Sebagian besar keluhan masyarakat adalah terkait ketidakpahaman atau ketidaktahuan akan sistem, prosedur, hak, kewajiban serta manfaat program JKN ini.

Pengawasan Terhadap Rumah Sakit

Undang-Undang Nomor 44 Tahun 2009 tentang Rumah Sakit pada Pasl 55 Ayat (1) yang berbunyi : "Pembinaan dan pengawasan nonteknis perumahsakitan yang melibatkan unsur masyarakat dapat dilakukan secara internal dan eksternal". Secara khusus terkait dengan pengawas eksternal rumah sakit diatur pada Pasal 55 Ayat (3) yang berbunyi : "Pembinaan dan pengawasan secara eksternal sebagaimana dimaksud pada ayat (1) dilakukan oleh Badan Pengawas Rumah Sakit Indonesia". Ketentuan ini mengamanatkan kepada Menkes untuk membentuk Badan Pengawas Rumah Sakit Indonesia (BPRSI) dan kepada Gubernur untuk membentuk Badan Pengawas Rumah Sakit Propinsi (BPRS Propinsi). Pengertian nonteknis perumahsakitan adalah terkait dengan mutu pelayanan rumah sakit (penjelasan Pasal 2 Ayat (1) PP 49/2013 tentang BPRS).

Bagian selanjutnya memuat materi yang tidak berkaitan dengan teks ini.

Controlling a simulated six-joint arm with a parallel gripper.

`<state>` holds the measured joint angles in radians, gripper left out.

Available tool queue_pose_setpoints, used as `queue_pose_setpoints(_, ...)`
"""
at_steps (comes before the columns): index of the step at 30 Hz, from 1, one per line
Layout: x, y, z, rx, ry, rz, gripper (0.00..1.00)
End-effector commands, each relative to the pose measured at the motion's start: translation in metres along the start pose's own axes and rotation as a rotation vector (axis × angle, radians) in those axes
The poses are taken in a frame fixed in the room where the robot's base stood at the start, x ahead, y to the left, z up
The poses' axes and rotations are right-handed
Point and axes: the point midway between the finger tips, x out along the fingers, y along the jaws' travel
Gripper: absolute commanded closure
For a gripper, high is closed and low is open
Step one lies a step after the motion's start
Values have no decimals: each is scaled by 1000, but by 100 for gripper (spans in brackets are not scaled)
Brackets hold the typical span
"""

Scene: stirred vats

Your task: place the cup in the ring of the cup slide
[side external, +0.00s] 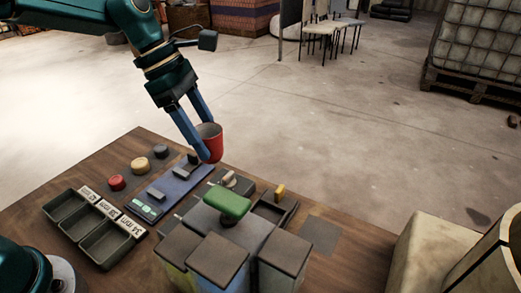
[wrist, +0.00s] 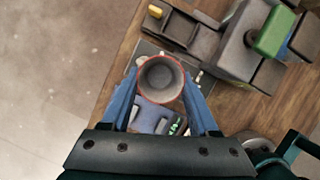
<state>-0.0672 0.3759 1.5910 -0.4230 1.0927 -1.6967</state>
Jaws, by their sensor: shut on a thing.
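A red cup (side external: 209,142) with a grey inside is held upright in my gripper (side external: 203,140), above the table beside the blue panel (side external: 178,188). In the wrist view the cup (wrist: 160,78) shows from above, with the blue fingers of my gripper (wrist: 160,92) on both its sides. My gripper is shut on the cup. I cannot make out the ring of the cup slide; dark parts under and beside the cup are partly hidden by it.
A grey machine with a green handle (side external: 228,202) and block-shaped vats (side external: 217,258) stands close by on the wooden table (side external: 110,163). A small yellow piece (side external: 280,191) stands at the right.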

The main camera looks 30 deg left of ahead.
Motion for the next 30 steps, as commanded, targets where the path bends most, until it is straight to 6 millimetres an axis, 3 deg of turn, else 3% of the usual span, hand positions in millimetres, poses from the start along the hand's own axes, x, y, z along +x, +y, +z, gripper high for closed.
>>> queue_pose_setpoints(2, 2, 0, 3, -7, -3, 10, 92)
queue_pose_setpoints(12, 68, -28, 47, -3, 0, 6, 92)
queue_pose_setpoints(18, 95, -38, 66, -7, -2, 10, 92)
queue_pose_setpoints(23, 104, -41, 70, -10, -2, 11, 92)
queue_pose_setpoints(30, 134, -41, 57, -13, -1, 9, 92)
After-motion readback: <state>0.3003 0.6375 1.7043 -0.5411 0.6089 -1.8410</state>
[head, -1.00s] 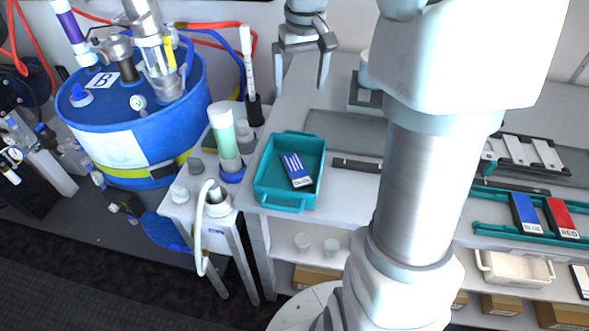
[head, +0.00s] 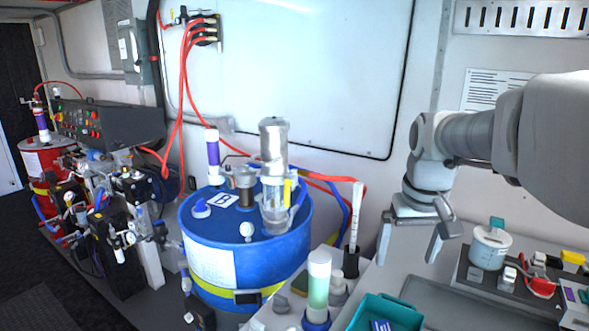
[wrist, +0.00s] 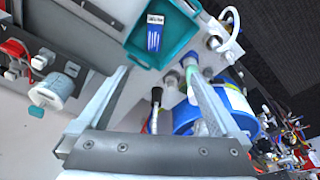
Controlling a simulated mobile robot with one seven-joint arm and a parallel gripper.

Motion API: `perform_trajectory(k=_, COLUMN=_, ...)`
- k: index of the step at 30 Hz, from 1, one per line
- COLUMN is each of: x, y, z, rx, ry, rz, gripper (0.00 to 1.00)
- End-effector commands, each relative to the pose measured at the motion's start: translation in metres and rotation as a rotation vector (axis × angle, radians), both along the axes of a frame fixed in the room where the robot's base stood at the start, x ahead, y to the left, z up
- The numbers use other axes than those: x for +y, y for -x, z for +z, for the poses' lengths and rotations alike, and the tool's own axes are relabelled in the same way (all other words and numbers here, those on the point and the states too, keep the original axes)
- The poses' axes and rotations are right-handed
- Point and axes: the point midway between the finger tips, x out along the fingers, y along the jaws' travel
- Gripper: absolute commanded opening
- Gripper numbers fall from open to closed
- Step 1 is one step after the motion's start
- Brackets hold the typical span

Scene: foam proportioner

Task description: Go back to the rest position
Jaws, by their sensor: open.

Undang-undang ini juga mengamanatkan untuk menyusun peraturan teknis pembentukan BPRS lebih lanjut mengenai BPRS dengan Peraturan Pemerintah (PP) sebagaimana dalam Pasal 61 yang berbunyi : "Ketentuan lebih lanjut mengenai Badan Pengawas Rumah Sakit Indonesia dan Badan Pengawas Rumah Sakit Provinsi diatur dengan Peraturan Pemerintah". Sehingga terbitlah PP Nomor 49 Tahun 2013 tentang Badan Pengawas Rumah Sakit.

Dalam PP tersebut telah dijabarkan bahwasanya salah satu kewenangan BPRS (PP 49 Tahun 2013 Pasal 5 huruf h) adalah memberikan REKOMENDASI kepada Menteri dan Pemerintah Daerah untuk mengambil tindakan administratif terhadap Rumah Sakit yang melakukan pelanggaran. Sedangkan salah satu kewenangan BPRS Propinsi (PP 49 Tahun 2013 Pasal 25 huruf f) adalah memberikan REKOMENDASI kepada Pemerintah Daerah untuk mengambil tindakan administratif terhadap Rumah Sakit yang melakukan pelanggaran.

Kita dapat melihat dengan jelas bahwa kewenangan BPRS dan BPRS Propinsi "hanya" sekedar memberikan rekomendasi kepada Menkes dan Pemerintah Daerah. Artinya, keputusan pemberian sanksi atau tindakan administratif kembali diarahkan kepada eksekutif yang ada di pusat (Kemenkes) dan di Daerah melalui Dinas Kesehatan setempat sebagai eksekutor.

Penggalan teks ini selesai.